We at FAI have been closely following work on financial education and financial literacy to better understand whether financial education can improve financial capability. So far, the evidence has been mixed at best. A recent meta-analysis, largely focused on the United States, finds overall little evidence for impacts of financial literacy education on financial behaviors, and effects that attenuate over time.
Is financial literacy education doomed to failure? One possibility is that programs aren’t always well-targeted towards populations that could benefit most from financial education programs – the less financially sophisticated, and those newly facing important financial decisions – and that the effects of financial education programs among these populations could be significantly greater. It’s possible that reaching the right people, in the right circumstances, could make all the difference.
First, initial levels of financial sophistication may matter for impact. There’s evidence for this premise in a comparison between two studies, one in rural India and the other in urban Mexico. In Uttar Pradesh, traveling agents provide branchless, “door-to-door” banking services to villagers, so they can bank on their doorsteps rather than having to travel to banks. In the study by Calderone et al, customers of this service in randomly selected villages received two days of intensive financial literacy training. The authors report that the training significantly affected savings, increasing them by 29 percent. In contrast, a new paper by Bruhn, Ibarra and McKenzie shows much smaller effects of financial literacy training on savings and financial knowledge among urban residents of Mexico City, and—most surprisingly—very low demand for financial literacy training, even with significant monetary incentives attached.

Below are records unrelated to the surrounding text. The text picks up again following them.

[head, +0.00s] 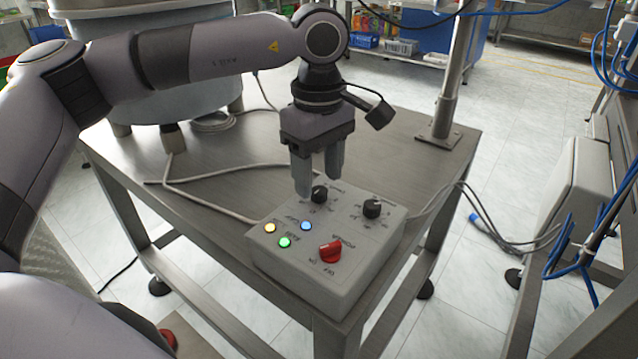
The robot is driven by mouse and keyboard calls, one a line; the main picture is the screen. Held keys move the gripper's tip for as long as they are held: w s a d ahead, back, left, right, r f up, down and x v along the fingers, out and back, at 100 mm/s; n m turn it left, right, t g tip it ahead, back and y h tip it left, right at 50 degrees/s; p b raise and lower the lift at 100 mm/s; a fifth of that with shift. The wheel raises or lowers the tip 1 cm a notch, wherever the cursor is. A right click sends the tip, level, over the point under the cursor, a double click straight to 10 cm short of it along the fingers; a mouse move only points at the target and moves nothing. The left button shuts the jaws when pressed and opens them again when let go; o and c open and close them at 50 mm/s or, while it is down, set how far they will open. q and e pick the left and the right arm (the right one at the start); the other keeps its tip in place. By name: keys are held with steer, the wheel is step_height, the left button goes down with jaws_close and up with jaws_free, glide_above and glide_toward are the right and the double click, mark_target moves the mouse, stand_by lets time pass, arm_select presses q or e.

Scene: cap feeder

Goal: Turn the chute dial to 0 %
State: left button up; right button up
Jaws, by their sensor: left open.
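A grey control box (345,278) sits at the near corner of the metal table. Two black dials are on its top: one on the left (319,194) and one on the right (372,208). Their printed labels are too small to read surely, so I cannot tell which is the chute dial or its setting. My left gripper (318,192) points down at the left black dial, its fingers apart. The fingertips are close behind or around that dial; I cannot tell whether they touch it. My right gripper is not in view.
The box also carries a red power knob (330,252) and yellow, blue and green lit buttons. A large metal drum (150,60) stands at the table's back left. A metal post (450,90) rises at the back right. Grey cables (205,205) lie on the table.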

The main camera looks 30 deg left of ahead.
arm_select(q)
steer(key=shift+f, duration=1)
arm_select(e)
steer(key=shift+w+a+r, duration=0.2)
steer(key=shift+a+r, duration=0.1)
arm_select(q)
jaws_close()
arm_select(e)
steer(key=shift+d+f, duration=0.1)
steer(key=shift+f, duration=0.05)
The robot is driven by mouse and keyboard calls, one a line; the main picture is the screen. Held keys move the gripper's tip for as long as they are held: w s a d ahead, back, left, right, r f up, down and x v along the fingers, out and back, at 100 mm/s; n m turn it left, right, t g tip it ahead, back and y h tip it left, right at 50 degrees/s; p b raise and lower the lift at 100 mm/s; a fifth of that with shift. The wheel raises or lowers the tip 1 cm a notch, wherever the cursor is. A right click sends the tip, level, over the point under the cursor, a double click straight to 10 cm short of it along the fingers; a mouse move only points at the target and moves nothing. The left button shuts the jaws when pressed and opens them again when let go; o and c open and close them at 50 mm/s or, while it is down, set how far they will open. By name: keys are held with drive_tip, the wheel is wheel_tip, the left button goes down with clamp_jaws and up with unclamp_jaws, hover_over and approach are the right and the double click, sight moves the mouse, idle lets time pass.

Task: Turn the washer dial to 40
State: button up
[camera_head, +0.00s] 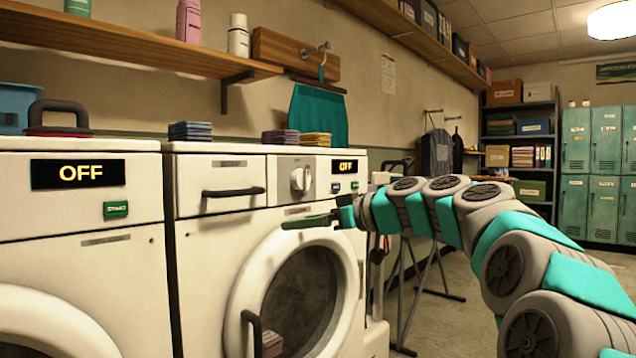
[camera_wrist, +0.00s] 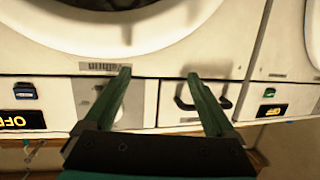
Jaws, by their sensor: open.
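The washer dial (camera_head: 300,179) is a round pale knob on a light grey panel, on the front of the washer (camera_head: 205,250) in the middle of the head view. The display (camera_head: 345,166) to its right reads OFF. My gripper (camera_head: 290,223) is in front of the washer, lower in the picture than the dial and apart from it. In the upside-down wrist view, my gripper (camera_wrist: 158,72) is open and empty, its two green fingers spread. The left finger crosses the dial panel (camera_wrist: 146,103) and hides most of the dial; the setting is unreadable.
The drawer handle (camera_head: 233,191) is left of the dial and shows behind the right finger in the wrist view. The round door (camera_head: 300,300) is below. Another washer (camera_head: 75,215) stands left. Folded cloths (camera_head: 280,137) lie on top. Lockers (camera_head: 590,160) stand far right.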

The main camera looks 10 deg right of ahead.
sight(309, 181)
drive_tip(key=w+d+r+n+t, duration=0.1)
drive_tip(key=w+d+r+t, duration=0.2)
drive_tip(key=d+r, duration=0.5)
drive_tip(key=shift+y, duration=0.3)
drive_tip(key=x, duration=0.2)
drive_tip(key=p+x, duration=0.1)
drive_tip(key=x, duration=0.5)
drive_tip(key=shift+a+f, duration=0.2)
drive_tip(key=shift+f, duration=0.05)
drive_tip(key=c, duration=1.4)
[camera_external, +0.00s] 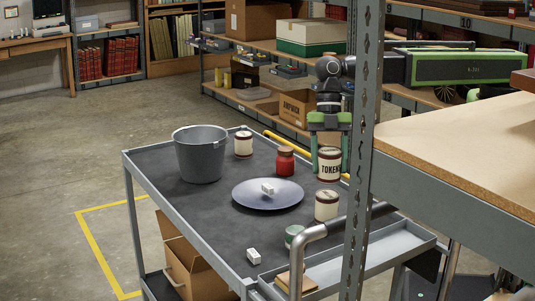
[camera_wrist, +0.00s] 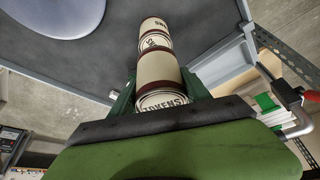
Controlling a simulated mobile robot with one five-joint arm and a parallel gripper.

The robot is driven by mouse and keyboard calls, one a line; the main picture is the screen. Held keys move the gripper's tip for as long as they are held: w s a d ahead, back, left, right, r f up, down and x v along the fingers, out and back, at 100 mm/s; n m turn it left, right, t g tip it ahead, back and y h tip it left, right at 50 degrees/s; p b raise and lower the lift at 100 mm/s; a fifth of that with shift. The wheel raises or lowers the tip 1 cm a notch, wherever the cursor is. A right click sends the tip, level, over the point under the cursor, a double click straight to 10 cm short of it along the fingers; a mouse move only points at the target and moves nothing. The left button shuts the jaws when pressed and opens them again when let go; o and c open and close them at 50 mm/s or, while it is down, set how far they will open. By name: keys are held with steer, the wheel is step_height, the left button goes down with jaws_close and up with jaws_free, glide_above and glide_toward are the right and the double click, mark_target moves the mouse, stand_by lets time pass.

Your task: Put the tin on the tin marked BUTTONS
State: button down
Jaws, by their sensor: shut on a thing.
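My gripper (camera_external: 329,158) is shut on a cream tin marked TOKENS (camera_external: 329,169), held upright. The wrist view shows this tin (camera_wrist: 160,75) between the fingers, its lettered top nearest the camera. Another cream tin (camera_external: 327,206) stands on the trolley almost straight below it, with a small gap between them in the external view. In the wrist view this lower tin (camera_wrist: 156,30) shows beyond the held one, which hides part of its lid. Only parts of its lettering show, with NS on the lid, so I cannot read the whole word.
The grey trolley (camera_external: 225,228) carries a bucket (camera_external: 200,158), a red jar (camera_external: 285,163), another cream tin (camera_external: 243,145), a blue plate (camera_external: 257,204), a small green tin (camera_external: 293,237) and a white block (camera_external: 253,257). A shelf post (camera_external: 361,180) stands in front at right.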

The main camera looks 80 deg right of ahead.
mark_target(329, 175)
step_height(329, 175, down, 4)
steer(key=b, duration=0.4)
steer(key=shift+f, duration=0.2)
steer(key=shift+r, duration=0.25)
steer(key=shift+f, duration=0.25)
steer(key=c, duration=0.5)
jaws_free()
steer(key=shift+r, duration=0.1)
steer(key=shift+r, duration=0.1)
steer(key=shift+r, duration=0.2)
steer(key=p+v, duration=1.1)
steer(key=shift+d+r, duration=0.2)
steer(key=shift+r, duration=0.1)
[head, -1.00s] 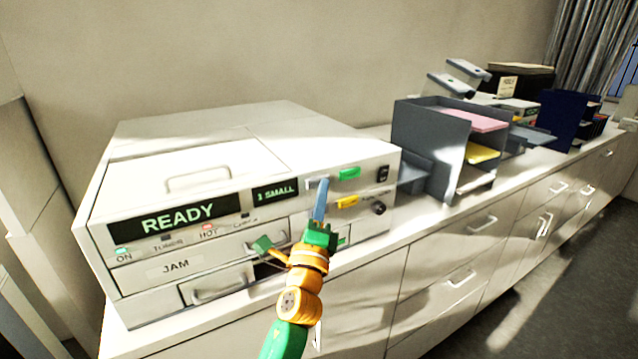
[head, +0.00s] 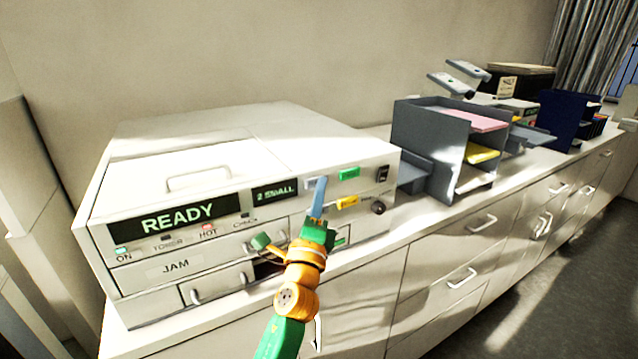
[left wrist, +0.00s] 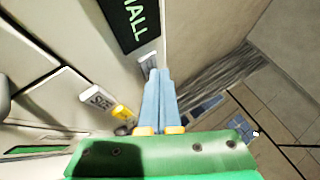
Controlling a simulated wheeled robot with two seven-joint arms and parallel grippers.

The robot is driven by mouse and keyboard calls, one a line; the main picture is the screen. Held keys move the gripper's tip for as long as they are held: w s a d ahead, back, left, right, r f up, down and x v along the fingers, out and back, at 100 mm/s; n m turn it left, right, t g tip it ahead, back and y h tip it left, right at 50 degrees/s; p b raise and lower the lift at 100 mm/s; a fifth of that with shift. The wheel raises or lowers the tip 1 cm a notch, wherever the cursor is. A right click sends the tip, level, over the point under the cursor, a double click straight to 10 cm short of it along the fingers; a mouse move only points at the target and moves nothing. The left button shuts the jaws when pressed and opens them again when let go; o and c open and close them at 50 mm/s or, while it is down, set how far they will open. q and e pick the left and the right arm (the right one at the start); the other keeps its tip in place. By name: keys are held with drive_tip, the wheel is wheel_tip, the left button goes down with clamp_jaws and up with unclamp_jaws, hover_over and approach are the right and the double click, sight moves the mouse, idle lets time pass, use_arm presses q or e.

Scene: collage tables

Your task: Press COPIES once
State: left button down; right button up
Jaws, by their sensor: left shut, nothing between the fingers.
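The white copier (head: 250,160) stands on the counter, its large display (head: 180,216) reading READY. A small display (head: 275,192) beside it reads 2 SMALL. Right of that is a light grey button (head: 311,183), with a green button (head: 349,173) and a yellow button (head: 346,202) nearby. I cannot read a COPIES label. My left gripper (head: 321,181) is shut and empty, its blue fingertips at the grey button. In the left wrist view the fingertips (left wrist: 156,74) overlap the grey button (left wrist: 148,60); I cannot tell whether they touch. My right gripper is not in view.
A black switch (head: 382,173) and a dark knob (head: 379,207) are on the panel's right. A grey paper tray rack (head: 420,130) stands right of the copier. More office machines and dark blue holders stand farther along the counter (head: 400,226).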

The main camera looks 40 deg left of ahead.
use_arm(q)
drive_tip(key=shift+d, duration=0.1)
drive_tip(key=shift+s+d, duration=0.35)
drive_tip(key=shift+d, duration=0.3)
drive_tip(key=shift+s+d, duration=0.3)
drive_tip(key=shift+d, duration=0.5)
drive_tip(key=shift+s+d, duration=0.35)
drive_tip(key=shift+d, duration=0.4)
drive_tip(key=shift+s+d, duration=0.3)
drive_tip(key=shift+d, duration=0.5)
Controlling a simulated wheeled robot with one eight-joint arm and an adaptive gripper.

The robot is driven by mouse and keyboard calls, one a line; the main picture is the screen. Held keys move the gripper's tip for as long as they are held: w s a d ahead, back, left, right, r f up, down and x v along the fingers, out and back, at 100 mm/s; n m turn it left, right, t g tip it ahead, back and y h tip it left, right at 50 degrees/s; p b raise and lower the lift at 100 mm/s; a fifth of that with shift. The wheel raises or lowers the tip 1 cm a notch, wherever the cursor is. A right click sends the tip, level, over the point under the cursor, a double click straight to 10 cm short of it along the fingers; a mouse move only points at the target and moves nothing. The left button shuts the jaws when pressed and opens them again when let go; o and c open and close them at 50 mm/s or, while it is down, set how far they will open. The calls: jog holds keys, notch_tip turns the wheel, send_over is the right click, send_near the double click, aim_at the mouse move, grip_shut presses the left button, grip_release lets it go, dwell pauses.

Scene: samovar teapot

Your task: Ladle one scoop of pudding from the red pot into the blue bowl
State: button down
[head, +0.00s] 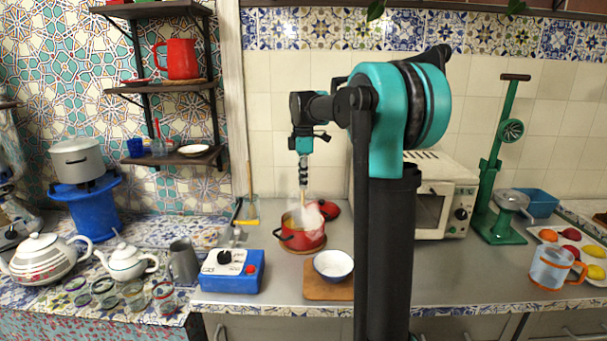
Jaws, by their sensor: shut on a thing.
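The red pot (290,241) stands on a round wooden trivet on the grey counter. A pale, pinkish haze like steam hangs over its mouth, so its contents are hard to make out. My gripper (303,181) points straight down above the pot and is shut on the thin, light handle of the ladle (303,198). The ladle's lower end goes down into the pot's mouth and is hidden there. The blue bowl (333,276), pale inside with a dark blue rim, sits on a wooden board in front and right of the pot. I cannot make out anything in it.
A red lid (330,210) lies behind the pot. My arm's dark column hides the counter to the bowl's right. A white oven (444,195) and green press (490,205) stand further right.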

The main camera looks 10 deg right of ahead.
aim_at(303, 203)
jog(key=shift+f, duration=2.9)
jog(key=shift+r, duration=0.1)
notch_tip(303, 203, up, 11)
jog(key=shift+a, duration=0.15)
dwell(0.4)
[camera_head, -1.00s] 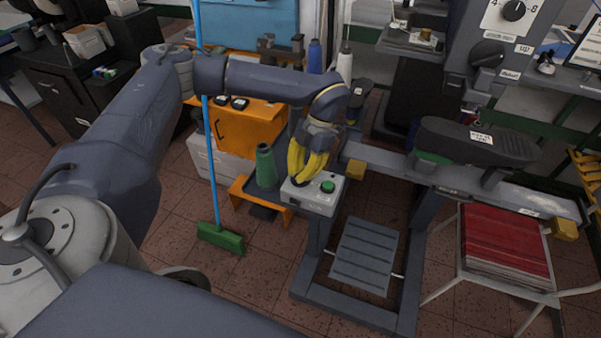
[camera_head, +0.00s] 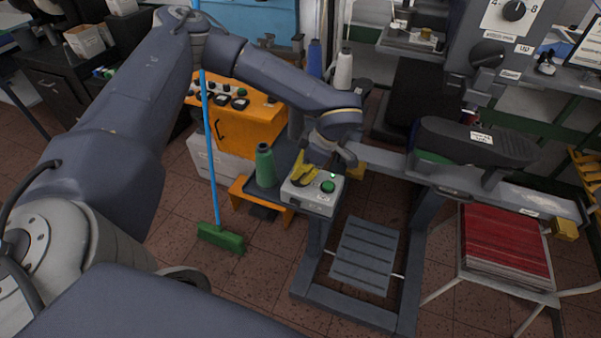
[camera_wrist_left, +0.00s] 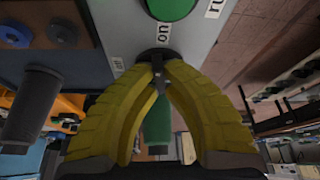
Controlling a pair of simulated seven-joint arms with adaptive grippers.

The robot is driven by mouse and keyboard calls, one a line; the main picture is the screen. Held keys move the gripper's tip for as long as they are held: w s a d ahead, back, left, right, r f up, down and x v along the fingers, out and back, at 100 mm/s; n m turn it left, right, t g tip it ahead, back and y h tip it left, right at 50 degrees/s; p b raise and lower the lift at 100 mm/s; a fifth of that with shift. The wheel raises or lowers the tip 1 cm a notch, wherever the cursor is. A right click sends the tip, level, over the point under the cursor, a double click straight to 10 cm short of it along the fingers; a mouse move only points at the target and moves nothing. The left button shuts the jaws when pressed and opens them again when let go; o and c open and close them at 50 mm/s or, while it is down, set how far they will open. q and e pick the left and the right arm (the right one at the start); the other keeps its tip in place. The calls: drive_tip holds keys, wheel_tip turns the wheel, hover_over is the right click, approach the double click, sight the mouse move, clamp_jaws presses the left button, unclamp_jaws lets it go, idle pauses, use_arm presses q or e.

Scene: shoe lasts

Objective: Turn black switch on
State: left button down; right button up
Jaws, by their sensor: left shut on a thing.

Relative to participants in the Uttar Pradesh study, participants in the Mexican study were significantly wealthier and more educated, and plausibly more financially sophisticated. According to the authors, about 40 percent of the Mexico sample had at least a bachelor’s degree, 60 percent were already saving monthly at baseline, and 40 percent had credit cards. To my mind, it makes sense that this relatively educated population would change their behavior less in response to financial literacy training than a population with a lower baseline level of financial knowledge, resulting in lower marginal impacts of financial literacy training for the more educated and sophisticated group. For individuals who may not understand how to calculate the cost of a loan, or that interest compounds on savings, on the other hand, it seems more likely to me that basic financial literacy training would change financial decisions. And in fact another recent review of financial literacy interventions by Zia and Xu finds exactly that: targeting individuals with lower levels of initial financial knowledge leads to stronger outcomes.
Second, as we’ve written in the past, approaching individuals at teachable moments or in teachable circumstances might also matter significantly for program impacts. A recent set of studies looking at migrant workers in several different countries generally finds more promising results. Migrants and migrant households receiving financial literacy training change their financial practices; reduce use of more expensive remittance products; and exhibit improved financial knowledge, behaviors, and savings. Why would training have more impact on this population? The authors hypothesize that migrants, as a population with greater disposable income, might therefore have a greater need for financial education and tools.
These findings, though heterogeneous, suggest to me that targeting matters, and that reaching individuals who have a lot to gain from better information on money management at the right time – such as migrant workers and the newly banked in the developing world – may be our best shot at improving savings and financial literacy.